▶ [INFORMATION PROVIDED]
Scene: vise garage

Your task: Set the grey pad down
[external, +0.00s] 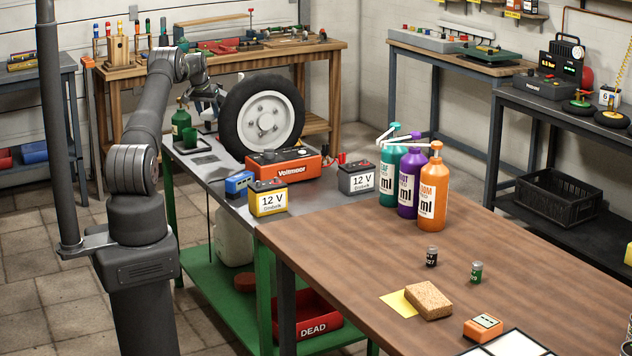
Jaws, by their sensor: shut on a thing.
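My gripper (207,95) is at the back left of the metal bench, above its surface and just left of the upright wheel (262,116). It is small in view and partly hidden by my wrist and the tyre. It is shut on a small thing, taken to be the grey pad, whose outline I cannot make out clearly. A flat dark grey patch (206,160) lies on the bench below my gripper; I cannot tell what it is.
A green bottle (181,120) and green cup (190,138) stand left of the wheel. In front are an orange Voltmeor charger (285,166), a blue box (238,184), and yellow (268,198) and grey (357,180) batteries. Tall pump bottles (433,195) stand on the wooden table.

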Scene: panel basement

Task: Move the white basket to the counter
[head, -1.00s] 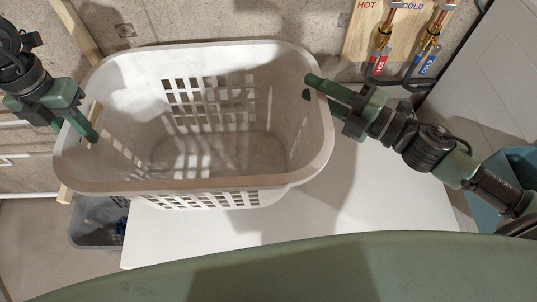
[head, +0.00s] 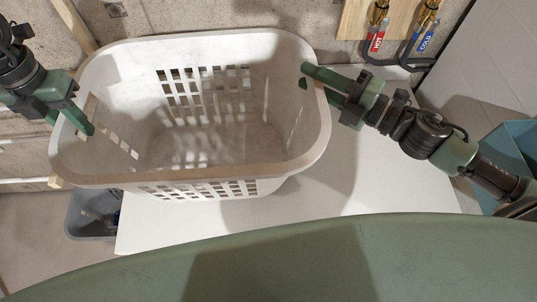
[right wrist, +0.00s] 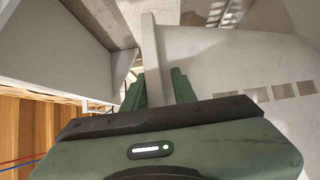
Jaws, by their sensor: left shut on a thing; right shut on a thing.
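The white basket (head: 215,172) is large, empty and upright, with square holes in its walls. It is over the left part of a white counter (head: 370,185); I cannot tell whether its bottom touches it. My left gripper (head: 82,121) is shut on the basket's left rim. My right gripper (head: 316,80) is shut on the basket's right rim. In the right wrist view the right gripper (right wrist: 158,88) has the rim (right wrist: 152,55) between its fingers, and the basket's wall (right wrist: 235,70) fills the right side.
Red and blue labelled hot and cold pipe valves (head: 400,35) are on a wooden board at the back right. A grey bin (head: 92,215) with things in it stands on the floor at lower left. A blue-green container (head: 510,150) is at the right. The counter's right part is clear.

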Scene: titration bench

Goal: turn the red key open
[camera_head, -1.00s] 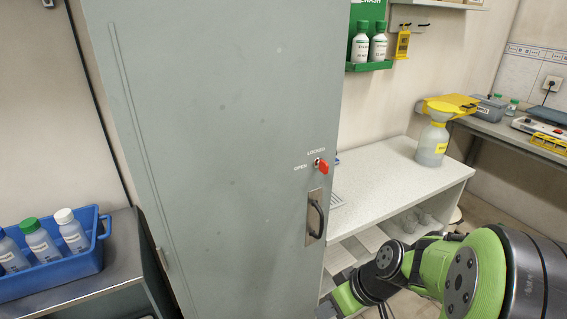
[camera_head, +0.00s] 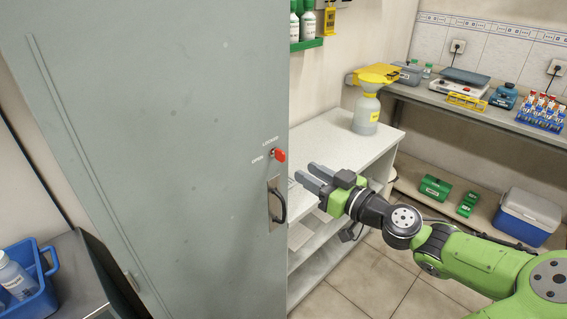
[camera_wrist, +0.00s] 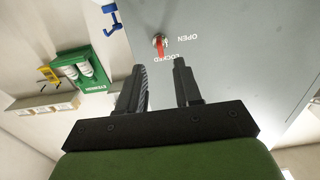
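The red key (camera_head: 280,155) sits in a lock on the grey cabinet door (camera_head: 170,150), beside the words LOCKED and OPEN, above the door handle (camera_head: 275,203). In the head view my gripper (camera_head: 312,176) is to the right of and a little below the key, its two fingers apart. In the wrist view the picture is upside down; the red key (camera_wrist: 160,48) lies ahead, beyond and between the open fingers (camera_wrist: 162,75), with clear space between them and the key. Nothing is between the fingers.
A white bench (camera_head: 345,140) with a yellow-topped bottle (camera_head: 366,112) stands right of the cabinet. A green eyewash shelf (camera_head: 306,44) hangs above it. A blue crate (camera_head: 30,285) stands at lower left. Open floor lies at lower right.

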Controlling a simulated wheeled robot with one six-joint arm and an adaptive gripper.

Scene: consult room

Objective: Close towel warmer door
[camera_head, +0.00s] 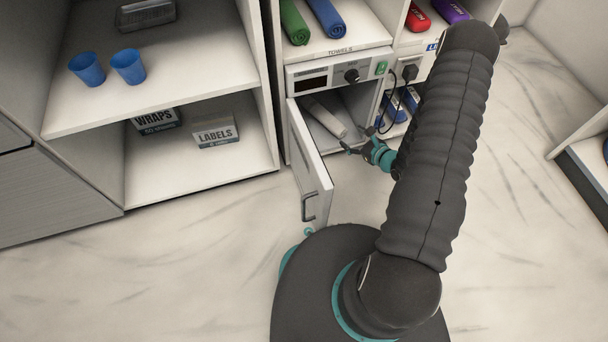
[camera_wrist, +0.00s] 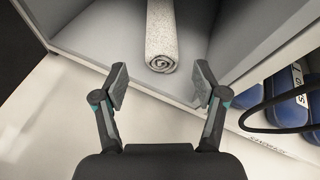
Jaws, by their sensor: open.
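The towel warmer (camera_head: 337,78) is a white unit low in the shelf, with a dark display, a knob and a green switch on its front. Its door (camera_head: 311,165) hangs wide open on the left side, with a grey handle (camera_head: 309,207) near its free edge. A rolled pale towel (camera_head: 326,117) lies inside; it also shows in the wrist view (camera_wrist: 160,38). My gripper (camera_head: 356,146) is at the warmer's opening, right of the door and apart from it. In the wrist view my gripper (camera_wrist: 161,88) is open and empty, with the towel's end just beyond the fingertips.
Blue items (camera_head: 401,103) and a black cable (camera_head: 391,98) sit right of the warmer. Rolled green (camera_head: 294,22) and blue (camera_head: 326,17) towels lie on the shelf above. Left shelves hold two blue cups (camera_head: 128,66) and boxes. The floor (camera_head: 200,260) left of the door is clear.

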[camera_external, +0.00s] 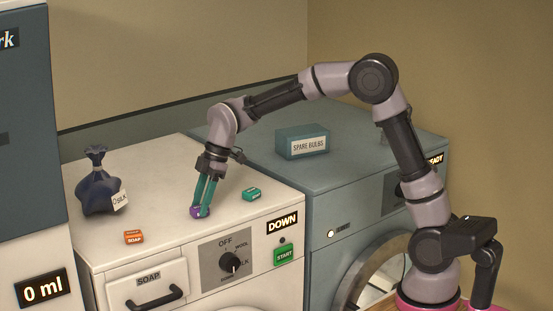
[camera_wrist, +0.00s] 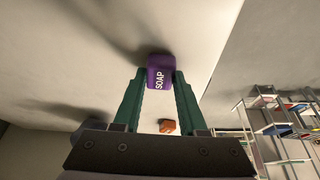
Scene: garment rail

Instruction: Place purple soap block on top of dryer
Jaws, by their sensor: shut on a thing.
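The purple soap block (camera_external: 196,212) is between the green fingertips of my gripper (camera_external: 201,205), low over the top of the white washer (camera_external: 150,240). I cannot tell whether it touches that surface. In the wrist view the purple block (camera_wrist: 160,66) shows its SOAP label, with a finger closed on each side. The blue-grey machine (camera_external: 345,178) to the right, with a round door and a partly hidden READY sign, appears to be the dryer. Its top is partly hidden behind my arm.
An orange soap block (camera_external: 133,237), a teal block (camera_external: 251,194) and a dark blue bag (camera_external: 97,188) sit on the washer. A SPARE BULBS box (camera_external: 302,142) stands on the blue-grey machine, with clear surface in front. A shelf rack (camera_wrist: 280,125) shows in the wrist view.

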▶ [WHAT YOU ARE ASKED TO DO]
Output the data exactly. Pictures don't belong in the result.

▶ [FINISHED EXERCISE]
Scene: vise garage

Your task: Set the grey pad down
[external, +0.00s] 
Jaws, by their sensor: shut on a thing.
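My gripper (207,95) is at the back left of the metal bench, above its surface and just left of the upright wheel (262,116). It is small in view and partly hidden by my wrist and the tyre. It is shut on a small thing, taken to be the grey pad, whose outline I cannot make out clearly. A flat dark grey patch (206,160) lies on the bench below my gripper; I cannot tell what it is.
A green bottle (181,120) and green cup (190,138) stand left of the wheel. In front are an orange Voltmeor charger (285,166), a blue box (238,184), and yellow (268,198) and grey (357,180) batteries. Tall pump bottles (433,195) stand on the wooden table.

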Scene: panel basement

Task: Move the white basket to the counter
[head, -1.00s] 
[head, +0.00s] 
[right wrist, +0.00s] 
Jaws, by their sensor: left shut on a thing; right shut on a thing.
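The white basket (head: 215,172) is large, empty and upright, with square holes in its walls. It is over the left part of a white counter (head: 370,185); I cannot tell whether its bottom touches it. My left gripper (head: 82,121) is shut on the basket's left rim. My right gripper (head: 316,80) is shut on the basket's right rim. In the right wrist view the right gripper (right wrist: 158,88) has the rim (right wrist: 152,55) between its fingers, and the basket's wall (right wrist: 235,70) fills the right side.
Red and blue labelled hot and cold pipe valves (head: 400,35) are on a wooden board at the back right. A grey bin (head: 92,215) with things in it stands on the floor at lower left. A blue-green container (head: 510,150) is at the right. The counter's right part is clear.

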Scene: titration bench

Goal: turn the red key open
[camera_head, -1.00s] 
[camera_head, +0.00s] 
[camera_wrist, +0.00s] 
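The red key (camera_head: 280,155) sits in a lock on the grey cabinet door (camera_head: 170,150), beside the words LOCKED and OPEN, above the door handle (camera_head: 275,203). In the head view my gripper (camera_head: 312,176) is to the right of and a little below the key, its two fingers apart. In the wrist view the picture is upside down; the red key (camera_wrist: 160,48) lies ahead, beyond and between the open fingers (camera_wrist: 162,75), with clear space between them and the key. Nothing is between the fingers.
A white bench (camera_head: 345,140) with a yellow-topped bottle (camera_head: 366,112) stands right of the cabinet. A green eyewash shelf (camera_head: 306,44) hangs above it. A blue crate (camera_head: 30,285) stands at lower left. Open floor lies at lower right.

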Controlling a simulated wheeled robot with one six-joint arm and an adaptive gripper.

Scene: consult room

Objective: Close towel warmer door
[camera_head, +0.00s] 
[camera_wrist, +0.00s] 
Jaws, by their sensor: open.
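The towel warmer (camera_head: 337,78) is a white unit low in the shelf, with a dark display, a knob and a green switch on its front. Its door (camera_head: 311,165) hangs wide open on the left side, with a grey handle (camera_head: 309,207) near its free edge. A rolled pale towel (camera_head: 326,117) lies inside; it also shows in the wrist view (camera_wrist: 160,38). My gripper (camera_head: 356,146) is at the warmer's opening, right of the door and apart from it. In the wrist view my gripper (camera_wrist: 161,88) is open and empty, with the towel's end just beyond the fingertips.
Blue items (camera_head: 401,103) and a black cable (camera_head: 391,98) sit right of the warmer. Rolled green (camera_head: 294,22) and blue (camera_head: 326,17) towels lie on the shelf above. Left shelves hold two blue cups (camera_head: 128,66) and boxes. The floor (camera_head: 200,260) left of the door is clear.

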[camera_external, +0.00s] 
[camera_wrist, +0.00s] 
Scene: garment rail

Instruction: Place purple soap block on top of dryer
Jaws, by their sensor: shut on a thing.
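The purple soap block (camera_external: 196,212) is between the green fingertips of my gripper (camera_external: 201,205), low over the top of the white washer (camera_external: 150,240). I cannot tell whether it touches that surface. In the wrist view the purple block (camera_wrist: 160,66) shows its SOAP label, with a finger closed on each side. The blue-grey machine (camera_external: 345,178) to the right, with a round door and a partly hidden READY sign, appears to be the dryer. Its top is partly hidden behind my arm.
An orange soap block (camera_external: 133,237), a teal block (camera_external: 251,194) and a dark blue bag (camera_external: 97,188) sit on the washer. A SPARE BULBS box (camera_external: 302,142) stands on the blue-grey machine, with clear surface in front. A shelf rack (camera_wrist: 280,125) shows in the wrist view.

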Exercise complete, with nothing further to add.